If, in Winthrop's day, it were no longer true that an English gentleman learned law as he learned sword-play, one in John Winthrop's position needed some knowledge of the law for his manorial and magisterial duties. Cotton Mather states that Winthrop was made a justice of the peace at the unusually early age of eighteen. But according to Adam Winthrop's diary it was on October 25, 1609, when John Winthrop was twenty-one years old, that he “kept his first Court at Groton Hall where a Recouery was sued against Ed. Robertson” (I. 103). He was admitted to Gray's Inn on October 25, 1613, in the same year when he acquired “freedome from a superior will and liberall maintenance” by the death of his wife's father (I. 168). It is curious that among the remaining family papers no reference to Winthrop's connection with Gray's Inn has yet been found. Doubtless his legal training was derived largely from his father's instruction, private study, and practical experience at the bench and bar.

We have sought to annotate the “Notebook” in such manner as to elucidate Winthrop's work as a lawyer, and to identify his clients and associates in the court; in other words, to show the kinds of people and sorts of questions with which he had to deal. In a booklet, John Winthrop as Attorney (Cambridge, Mass., 1930), Mr. Robinson has printed passages in the Order Books referring to Winthrop, for which place could not be found in the footnotes of the present volume.
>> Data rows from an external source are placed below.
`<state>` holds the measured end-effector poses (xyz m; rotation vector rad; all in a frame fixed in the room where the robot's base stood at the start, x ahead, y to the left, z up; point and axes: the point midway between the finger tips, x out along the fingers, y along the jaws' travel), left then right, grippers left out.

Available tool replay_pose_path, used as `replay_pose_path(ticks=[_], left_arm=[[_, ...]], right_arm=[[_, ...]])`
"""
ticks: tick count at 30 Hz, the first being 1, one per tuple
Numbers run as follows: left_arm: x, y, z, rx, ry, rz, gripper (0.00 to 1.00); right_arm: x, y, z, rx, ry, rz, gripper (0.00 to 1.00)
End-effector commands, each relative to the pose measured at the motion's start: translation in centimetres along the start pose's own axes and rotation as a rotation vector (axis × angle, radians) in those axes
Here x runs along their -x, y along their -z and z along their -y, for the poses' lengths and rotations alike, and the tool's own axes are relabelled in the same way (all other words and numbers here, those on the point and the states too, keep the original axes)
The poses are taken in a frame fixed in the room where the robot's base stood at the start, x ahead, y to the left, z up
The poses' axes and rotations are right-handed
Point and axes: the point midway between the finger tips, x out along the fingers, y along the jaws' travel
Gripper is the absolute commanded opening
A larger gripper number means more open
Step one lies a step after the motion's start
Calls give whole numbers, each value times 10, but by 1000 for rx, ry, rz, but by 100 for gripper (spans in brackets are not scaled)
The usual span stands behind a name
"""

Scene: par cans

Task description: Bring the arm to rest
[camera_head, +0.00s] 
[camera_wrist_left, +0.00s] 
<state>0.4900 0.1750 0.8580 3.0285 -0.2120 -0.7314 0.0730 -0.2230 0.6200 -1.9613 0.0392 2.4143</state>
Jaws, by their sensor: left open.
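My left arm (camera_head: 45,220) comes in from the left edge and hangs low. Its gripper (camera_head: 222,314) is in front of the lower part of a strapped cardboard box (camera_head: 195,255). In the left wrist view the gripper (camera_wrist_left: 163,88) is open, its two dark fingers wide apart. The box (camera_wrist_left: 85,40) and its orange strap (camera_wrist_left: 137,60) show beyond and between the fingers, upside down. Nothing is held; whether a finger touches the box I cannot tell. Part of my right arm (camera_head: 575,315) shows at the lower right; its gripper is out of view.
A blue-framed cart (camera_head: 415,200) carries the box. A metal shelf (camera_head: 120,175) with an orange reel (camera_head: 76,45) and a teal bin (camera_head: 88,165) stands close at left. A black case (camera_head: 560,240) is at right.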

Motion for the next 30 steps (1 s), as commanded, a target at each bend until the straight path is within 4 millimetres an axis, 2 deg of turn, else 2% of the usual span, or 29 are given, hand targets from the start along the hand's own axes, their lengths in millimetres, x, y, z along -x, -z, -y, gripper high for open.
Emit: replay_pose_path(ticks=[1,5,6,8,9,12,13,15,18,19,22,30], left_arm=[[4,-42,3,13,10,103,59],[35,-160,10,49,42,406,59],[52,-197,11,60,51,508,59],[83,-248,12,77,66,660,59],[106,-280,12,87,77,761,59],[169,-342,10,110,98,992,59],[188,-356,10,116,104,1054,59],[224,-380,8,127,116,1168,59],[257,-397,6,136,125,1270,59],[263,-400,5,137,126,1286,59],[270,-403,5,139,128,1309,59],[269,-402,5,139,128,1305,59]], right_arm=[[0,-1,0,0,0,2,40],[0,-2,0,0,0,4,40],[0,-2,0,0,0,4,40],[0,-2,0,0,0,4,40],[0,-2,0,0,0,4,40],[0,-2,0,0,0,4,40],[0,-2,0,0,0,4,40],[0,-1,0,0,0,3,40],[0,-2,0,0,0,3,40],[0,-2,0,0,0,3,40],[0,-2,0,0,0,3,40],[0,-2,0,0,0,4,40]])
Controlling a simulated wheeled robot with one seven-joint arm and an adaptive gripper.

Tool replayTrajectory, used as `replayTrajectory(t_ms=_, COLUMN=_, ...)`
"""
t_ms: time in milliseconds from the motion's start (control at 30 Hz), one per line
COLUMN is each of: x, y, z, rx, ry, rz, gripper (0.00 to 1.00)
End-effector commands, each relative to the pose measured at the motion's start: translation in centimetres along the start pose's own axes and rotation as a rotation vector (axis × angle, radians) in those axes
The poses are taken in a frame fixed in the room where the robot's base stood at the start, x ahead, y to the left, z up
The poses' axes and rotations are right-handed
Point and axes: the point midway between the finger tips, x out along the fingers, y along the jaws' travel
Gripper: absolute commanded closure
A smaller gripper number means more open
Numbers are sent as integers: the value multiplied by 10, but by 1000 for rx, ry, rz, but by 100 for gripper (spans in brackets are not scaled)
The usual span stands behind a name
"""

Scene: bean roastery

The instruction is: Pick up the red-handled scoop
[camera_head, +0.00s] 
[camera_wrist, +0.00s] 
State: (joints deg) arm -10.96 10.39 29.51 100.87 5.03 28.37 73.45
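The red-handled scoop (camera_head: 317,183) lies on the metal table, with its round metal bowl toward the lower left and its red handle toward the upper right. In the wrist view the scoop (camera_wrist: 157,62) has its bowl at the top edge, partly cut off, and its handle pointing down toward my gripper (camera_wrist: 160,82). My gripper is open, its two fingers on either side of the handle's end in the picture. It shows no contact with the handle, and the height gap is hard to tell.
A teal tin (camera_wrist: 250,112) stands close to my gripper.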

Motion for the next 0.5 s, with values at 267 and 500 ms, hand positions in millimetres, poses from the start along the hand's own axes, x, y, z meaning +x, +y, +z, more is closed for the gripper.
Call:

Hilary term began January 23 and ended February 12; Easter term began on Wednesday, seventeen days after Easter, and ended twenty-six days later, on Monday following Ascension Day; Trinity term began on Friday following Trinity Sunday, and, being nineteen days in length, ended Wednesday fortnight after; Michaelmas term began October 9 and ended November 28. During the years from 1623 to 1630 inclusive, Easter fell successively on April 13, March 28, April 17, April 9, March 25, April 13, April 5, March 28. In 1625 January 23 and October 9 were Sundays, hence term began on the following day.